Peu importe puisque – c’est bien connu – Otello est un opéra de ténors, six au total dont trois au premier plan. Sauf que là aussi, ça se discute. Si agile soit Edgardo Rocha, jeune chanteur remarqué au Théâtre des Champs-Elysées dans le rôle de Rodrigo, confier Jago à un contraltino revient à déséquilibrer ses duos avec Rodrigo puis Otello. Une âme aussi noire voudrait une voix plus sombre. Juan-Diego Flórez se dresse comme un coq sur les ergots d’un aigu plus vigoureux que jamais au point d’en oublier la dimension amoureuse de son personnage, inhabituellement privé de sentiments et de nuances.
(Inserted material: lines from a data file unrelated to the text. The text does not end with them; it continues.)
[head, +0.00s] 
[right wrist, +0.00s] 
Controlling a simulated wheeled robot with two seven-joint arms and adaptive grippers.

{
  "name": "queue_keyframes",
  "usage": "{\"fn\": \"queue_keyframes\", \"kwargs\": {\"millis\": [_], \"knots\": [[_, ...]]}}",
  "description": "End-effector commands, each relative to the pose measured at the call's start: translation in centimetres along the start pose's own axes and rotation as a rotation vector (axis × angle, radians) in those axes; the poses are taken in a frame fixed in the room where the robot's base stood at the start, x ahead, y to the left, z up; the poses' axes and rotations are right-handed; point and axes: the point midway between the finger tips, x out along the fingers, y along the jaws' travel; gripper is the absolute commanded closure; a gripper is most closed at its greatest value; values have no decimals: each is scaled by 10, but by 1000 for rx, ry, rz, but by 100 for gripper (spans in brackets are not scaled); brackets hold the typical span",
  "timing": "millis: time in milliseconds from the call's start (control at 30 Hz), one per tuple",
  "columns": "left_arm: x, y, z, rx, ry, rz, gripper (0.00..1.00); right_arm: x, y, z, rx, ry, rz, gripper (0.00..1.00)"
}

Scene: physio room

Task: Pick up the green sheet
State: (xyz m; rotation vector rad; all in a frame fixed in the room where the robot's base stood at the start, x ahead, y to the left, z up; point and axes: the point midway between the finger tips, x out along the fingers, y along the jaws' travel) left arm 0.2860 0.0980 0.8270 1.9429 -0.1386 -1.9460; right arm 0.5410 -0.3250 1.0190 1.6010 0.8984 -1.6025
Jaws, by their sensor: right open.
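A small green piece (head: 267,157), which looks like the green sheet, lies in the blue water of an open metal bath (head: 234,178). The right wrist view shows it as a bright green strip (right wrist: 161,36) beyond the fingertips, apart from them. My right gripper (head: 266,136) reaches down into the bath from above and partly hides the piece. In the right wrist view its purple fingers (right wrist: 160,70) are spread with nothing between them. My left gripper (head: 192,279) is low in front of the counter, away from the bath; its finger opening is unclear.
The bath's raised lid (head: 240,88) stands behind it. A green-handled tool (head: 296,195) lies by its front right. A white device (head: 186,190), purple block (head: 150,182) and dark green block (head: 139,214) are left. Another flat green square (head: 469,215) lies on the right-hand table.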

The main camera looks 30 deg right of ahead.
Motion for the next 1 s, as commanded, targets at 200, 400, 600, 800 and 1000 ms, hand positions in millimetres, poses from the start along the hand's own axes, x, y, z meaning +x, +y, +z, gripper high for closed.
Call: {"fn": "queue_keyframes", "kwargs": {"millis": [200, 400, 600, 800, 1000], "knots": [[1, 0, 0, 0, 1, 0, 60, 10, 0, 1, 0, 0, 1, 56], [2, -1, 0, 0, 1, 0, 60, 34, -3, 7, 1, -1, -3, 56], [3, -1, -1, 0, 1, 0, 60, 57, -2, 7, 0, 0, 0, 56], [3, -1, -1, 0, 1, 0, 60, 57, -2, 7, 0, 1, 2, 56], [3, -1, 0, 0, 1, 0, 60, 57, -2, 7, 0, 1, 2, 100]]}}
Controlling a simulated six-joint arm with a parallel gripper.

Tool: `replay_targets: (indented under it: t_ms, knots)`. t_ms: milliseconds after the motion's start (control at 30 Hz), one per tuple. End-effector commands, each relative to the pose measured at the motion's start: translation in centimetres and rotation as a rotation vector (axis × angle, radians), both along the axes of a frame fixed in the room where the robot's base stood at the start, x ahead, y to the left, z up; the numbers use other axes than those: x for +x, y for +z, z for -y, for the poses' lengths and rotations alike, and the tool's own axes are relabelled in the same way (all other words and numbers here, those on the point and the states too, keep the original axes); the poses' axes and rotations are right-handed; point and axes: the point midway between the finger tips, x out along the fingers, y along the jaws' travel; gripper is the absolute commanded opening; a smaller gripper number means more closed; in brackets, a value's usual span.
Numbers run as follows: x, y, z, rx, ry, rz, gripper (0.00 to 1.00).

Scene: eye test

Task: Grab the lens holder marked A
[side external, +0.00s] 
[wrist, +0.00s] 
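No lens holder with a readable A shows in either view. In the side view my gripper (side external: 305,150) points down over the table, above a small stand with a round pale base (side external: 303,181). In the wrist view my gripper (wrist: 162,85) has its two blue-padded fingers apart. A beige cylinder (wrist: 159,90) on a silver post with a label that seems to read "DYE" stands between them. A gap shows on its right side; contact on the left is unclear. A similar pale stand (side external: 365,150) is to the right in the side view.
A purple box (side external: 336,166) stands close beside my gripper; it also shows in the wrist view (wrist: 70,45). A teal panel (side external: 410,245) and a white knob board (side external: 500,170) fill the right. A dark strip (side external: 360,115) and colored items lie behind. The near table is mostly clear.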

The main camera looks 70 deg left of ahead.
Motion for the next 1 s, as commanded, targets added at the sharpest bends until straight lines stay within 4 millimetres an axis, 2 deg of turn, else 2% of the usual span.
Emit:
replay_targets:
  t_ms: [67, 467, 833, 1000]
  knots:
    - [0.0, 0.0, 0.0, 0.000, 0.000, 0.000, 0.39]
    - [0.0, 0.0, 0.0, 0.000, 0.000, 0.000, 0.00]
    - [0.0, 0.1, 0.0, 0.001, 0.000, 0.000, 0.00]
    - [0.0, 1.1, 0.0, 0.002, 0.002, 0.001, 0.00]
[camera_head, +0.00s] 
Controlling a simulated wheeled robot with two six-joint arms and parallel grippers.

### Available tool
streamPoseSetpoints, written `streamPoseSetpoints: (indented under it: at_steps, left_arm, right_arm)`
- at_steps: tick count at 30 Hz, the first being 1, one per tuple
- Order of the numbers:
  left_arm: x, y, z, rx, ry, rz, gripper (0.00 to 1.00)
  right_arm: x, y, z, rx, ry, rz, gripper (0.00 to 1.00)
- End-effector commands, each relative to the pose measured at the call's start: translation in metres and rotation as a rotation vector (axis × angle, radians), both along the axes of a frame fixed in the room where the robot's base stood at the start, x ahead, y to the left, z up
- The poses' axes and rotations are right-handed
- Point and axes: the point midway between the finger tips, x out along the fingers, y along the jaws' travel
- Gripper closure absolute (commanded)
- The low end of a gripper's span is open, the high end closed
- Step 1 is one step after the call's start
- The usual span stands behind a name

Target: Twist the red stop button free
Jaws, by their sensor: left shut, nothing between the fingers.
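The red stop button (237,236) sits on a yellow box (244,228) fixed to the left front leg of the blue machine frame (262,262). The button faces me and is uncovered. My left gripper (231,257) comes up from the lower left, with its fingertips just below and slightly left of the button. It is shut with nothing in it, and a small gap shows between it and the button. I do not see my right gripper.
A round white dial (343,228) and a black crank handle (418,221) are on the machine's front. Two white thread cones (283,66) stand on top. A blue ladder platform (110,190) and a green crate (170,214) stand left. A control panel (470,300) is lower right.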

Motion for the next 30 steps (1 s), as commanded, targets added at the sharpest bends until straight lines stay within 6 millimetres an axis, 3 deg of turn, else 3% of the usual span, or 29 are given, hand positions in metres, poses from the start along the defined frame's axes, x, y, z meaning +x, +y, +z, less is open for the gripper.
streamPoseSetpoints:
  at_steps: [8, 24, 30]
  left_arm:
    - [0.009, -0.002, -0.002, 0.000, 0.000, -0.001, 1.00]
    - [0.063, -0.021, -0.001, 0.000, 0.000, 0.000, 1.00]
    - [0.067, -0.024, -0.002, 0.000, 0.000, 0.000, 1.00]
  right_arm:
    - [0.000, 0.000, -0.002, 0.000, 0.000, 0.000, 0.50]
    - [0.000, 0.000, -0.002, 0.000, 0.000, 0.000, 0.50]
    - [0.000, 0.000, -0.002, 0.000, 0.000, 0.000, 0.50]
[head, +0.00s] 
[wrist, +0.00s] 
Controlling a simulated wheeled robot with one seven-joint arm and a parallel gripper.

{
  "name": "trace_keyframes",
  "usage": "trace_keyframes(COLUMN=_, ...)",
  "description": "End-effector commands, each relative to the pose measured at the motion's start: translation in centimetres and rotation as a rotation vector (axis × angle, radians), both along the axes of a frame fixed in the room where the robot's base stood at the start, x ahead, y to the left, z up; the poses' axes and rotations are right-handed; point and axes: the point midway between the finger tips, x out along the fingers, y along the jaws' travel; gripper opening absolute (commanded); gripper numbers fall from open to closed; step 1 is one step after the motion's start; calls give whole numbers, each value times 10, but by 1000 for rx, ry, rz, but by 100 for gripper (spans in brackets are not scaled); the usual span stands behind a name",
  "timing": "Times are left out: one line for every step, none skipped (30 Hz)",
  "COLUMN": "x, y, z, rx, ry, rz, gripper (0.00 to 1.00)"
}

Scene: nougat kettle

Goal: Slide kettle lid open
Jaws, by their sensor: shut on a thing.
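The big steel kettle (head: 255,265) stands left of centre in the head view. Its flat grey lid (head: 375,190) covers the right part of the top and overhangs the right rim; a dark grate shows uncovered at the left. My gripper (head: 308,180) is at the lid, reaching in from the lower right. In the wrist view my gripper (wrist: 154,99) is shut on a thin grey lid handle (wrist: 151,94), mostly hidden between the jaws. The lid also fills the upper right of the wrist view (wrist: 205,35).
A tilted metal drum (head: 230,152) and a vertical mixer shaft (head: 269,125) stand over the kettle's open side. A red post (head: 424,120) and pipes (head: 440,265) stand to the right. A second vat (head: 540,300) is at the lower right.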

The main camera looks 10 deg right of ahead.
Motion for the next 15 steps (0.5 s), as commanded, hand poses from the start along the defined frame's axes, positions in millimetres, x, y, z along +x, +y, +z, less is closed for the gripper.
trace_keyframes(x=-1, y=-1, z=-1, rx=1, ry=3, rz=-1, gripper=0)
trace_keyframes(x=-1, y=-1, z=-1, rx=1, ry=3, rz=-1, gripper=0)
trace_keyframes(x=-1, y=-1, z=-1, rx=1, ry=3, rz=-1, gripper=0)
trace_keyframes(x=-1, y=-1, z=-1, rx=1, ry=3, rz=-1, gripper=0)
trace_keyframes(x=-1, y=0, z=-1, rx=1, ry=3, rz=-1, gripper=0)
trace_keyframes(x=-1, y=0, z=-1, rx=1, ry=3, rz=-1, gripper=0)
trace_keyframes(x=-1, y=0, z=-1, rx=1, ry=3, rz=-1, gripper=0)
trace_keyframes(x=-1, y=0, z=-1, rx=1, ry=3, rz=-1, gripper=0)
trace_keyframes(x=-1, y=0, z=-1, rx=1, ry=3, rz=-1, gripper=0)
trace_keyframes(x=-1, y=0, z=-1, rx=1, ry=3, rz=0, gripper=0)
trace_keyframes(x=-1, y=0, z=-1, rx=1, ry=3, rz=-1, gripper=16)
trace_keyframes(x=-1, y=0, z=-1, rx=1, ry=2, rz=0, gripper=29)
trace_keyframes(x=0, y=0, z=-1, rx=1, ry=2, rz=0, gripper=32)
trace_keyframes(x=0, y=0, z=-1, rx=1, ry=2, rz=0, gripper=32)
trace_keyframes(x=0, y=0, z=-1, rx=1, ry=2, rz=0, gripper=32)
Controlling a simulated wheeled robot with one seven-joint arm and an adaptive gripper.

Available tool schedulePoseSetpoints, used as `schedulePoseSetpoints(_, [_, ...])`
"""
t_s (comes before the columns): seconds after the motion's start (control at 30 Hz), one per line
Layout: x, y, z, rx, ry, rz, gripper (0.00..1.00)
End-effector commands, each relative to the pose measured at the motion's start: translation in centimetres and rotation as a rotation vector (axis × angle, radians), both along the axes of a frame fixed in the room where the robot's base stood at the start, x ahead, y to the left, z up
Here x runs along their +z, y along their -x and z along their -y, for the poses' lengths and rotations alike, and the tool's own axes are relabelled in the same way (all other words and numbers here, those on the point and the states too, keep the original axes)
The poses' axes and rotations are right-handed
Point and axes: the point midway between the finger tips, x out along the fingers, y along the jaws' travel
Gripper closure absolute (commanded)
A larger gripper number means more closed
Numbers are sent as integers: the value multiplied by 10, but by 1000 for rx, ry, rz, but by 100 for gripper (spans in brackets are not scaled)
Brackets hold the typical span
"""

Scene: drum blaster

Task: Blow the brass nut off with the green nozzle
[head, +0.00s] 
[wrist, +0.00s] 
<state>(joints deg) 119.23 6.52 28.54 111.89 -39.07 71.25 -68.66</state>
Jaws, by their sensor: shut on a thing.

On a assez disserté ici sur l’incroyable parcours de Gregory Kunde pour ne pas se réjouir de le retrouver dans ce rôle d’Otello qui, à Pesaro en 2007, marqua une nouvelle étape dans un parcours étonnamment pluriel. Pesaro donc et, un cran au-dessus en termes d’intensité dramatique, Anvers début 2014 font partie de nos souvenirs lyriques les plus marquants, tous opéras confondus. Le maure milanais ne réitère pas les exploits passés, en raison de la mise en scène mais pas seulement. Le lion rugit encore, notamment dans le duo avec Rodrigo où l’aigu en remontre à son partenaire ; de nouvelles figures varient les reprises mais la voix, confrontée ces derniers mois à un autre répertoire, verdien et vériste, vocalise avec moins d’aisance et use de moins d’effets tandis que la puissance s’avère inégale. Il n’est pas certain que Rossini montre Anna-Lisa Stroppa (Emilia) sous son meilleur visage vocal. Roberto Tagliavini, au contraire, mériterait mieux que le rôle très secondaire d’Elmiro dont il tire le meilleur parti possible. Après Zurich aux côtés de Cecilia Bartoli, Muhai Tang retrouve une œuvre qu’il connaît bien, trop peut-être pour lui donner le ressort qu’il aurait fallu à ces retrouvailles milanaises.